At one time, we had a book on the Sun as feminine (as in much of the old Germanic tradition) in the pipeline for the Equinox Publishing Pagan studies series. That did not work out, for complicated reasons. Meanwhile, enjoy the video, which is especially interesting if you are used to the Father Sun/Lady Moon dichotomy.
It’s in a newspaper, so don’t expect great depth, but at least it means that the Paganism stories now run at the summer solstice, not just at Halloween.
Some people just cannot handle the solstice. (The Telegraph, UK)
It wasn’t this bad. On Sunday M. and I went up to Salida, Colorado, to catch the last day of FIBArk, the whitewater boating festival, watching competitors come down the frothing Arkansas River as we drove upstream.
Our main interest was in the Crazy River Dogs event, which we have managed to attend for three of the last four years.
In this photo, the brown dog will be pursuing the aspen pole at upper left as it bobs through a rapid in the downtown Salida kayakers’ water park.
A "river dog" leaps into the Arkansas River after a flying aspen stick.
To me the quarter days of solstices and equinoxes are “outer” festivals. They should be celebrated with public festivities, whether those festivities are capital-P Pagan or not. Food booths in the park, paddle-flailing kayakers, swimming dogs, the Sun beating down—it’s all good.
There, surrounded by the verdant, wild beauty of the heath I felt connected with Nature herself. I lay on my back and stared at the sky that was preparing a slow welcome for twilight.

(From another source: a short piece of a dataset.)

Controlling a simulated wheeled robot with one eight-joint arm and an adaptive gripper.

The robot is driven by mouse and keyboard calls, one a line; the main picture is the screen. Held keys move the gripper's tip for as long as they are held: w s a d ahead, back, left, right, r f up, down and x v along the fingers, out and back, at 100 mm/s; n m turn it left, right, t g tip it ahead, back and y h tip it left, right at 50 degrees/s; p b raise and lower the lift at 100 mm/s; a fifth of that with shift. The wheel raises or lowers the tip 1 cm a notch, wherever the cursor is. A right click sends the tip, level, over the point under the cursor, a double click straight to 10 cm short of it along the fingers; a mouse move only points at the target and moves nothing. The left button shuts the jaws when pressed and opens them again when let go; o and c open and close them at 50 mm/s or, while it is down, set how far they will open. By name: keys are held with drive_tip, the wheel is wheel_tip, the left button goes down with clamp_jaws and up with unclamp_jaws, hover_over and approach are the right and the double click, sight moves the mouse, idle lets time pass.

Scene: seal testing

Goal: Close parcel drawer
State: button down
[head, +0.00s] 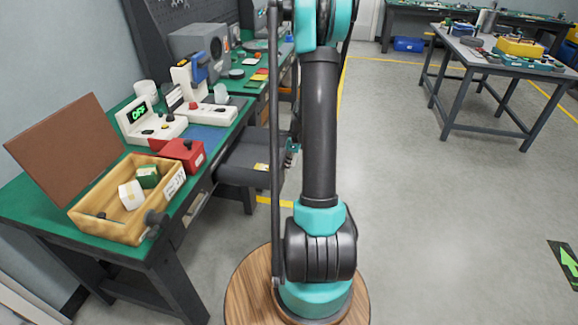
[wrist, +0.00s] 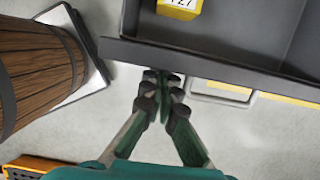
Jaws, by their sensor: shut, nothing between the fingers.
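The parcel drawer (head: 240,172) is a dark grey open tray. It sticks out from under the green-topped workbench, left of my arm in the head view. A small yellow parcel (head: 261,167) lies in it. In the wrist view the drawer (wrist: 225,62) fills the upper right, with its long wall crossing the picture, and the yellow parcel (wrist: 180,8) with a number label shows at the top. My gripper (wrist: 162,82) is shut and empty, its fingertips close to the outside of that wall. I cannot tell whether they touch. In the head view my arm mostly hides the gripper.
The workbench (head: 33,203) carries a wooden box (head: 100,228) with an open brown lid, a red box (head: 183,153) and white test devices (head: 150,125). A grey table (head: 490,62) stands at the back right. The floor right of my arm is clear.

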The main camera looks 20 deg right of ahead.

I became acutely aware that I was sitting on a planet that spun on an axis and was orbited by a moon in a solar system that was part of a galaxy that itself was but a slither [sic. “sliver”?] of a wider universe. I felt small, I became insignificant. I knew my place in the cosmos and the cosmos knew its space around me. It was a deeply profound moment, broken only by a shrieking child running to his mother, frightened by the apparently dead, pink turbaned man in the Lincoln green dress.
It is actually one of the best meditations on the festival that I have ever read, perhaps because it looks at our world as it is.
Me, I’ll be watching the dogs and kayaks at FIBArk. Happy Litha, everyone.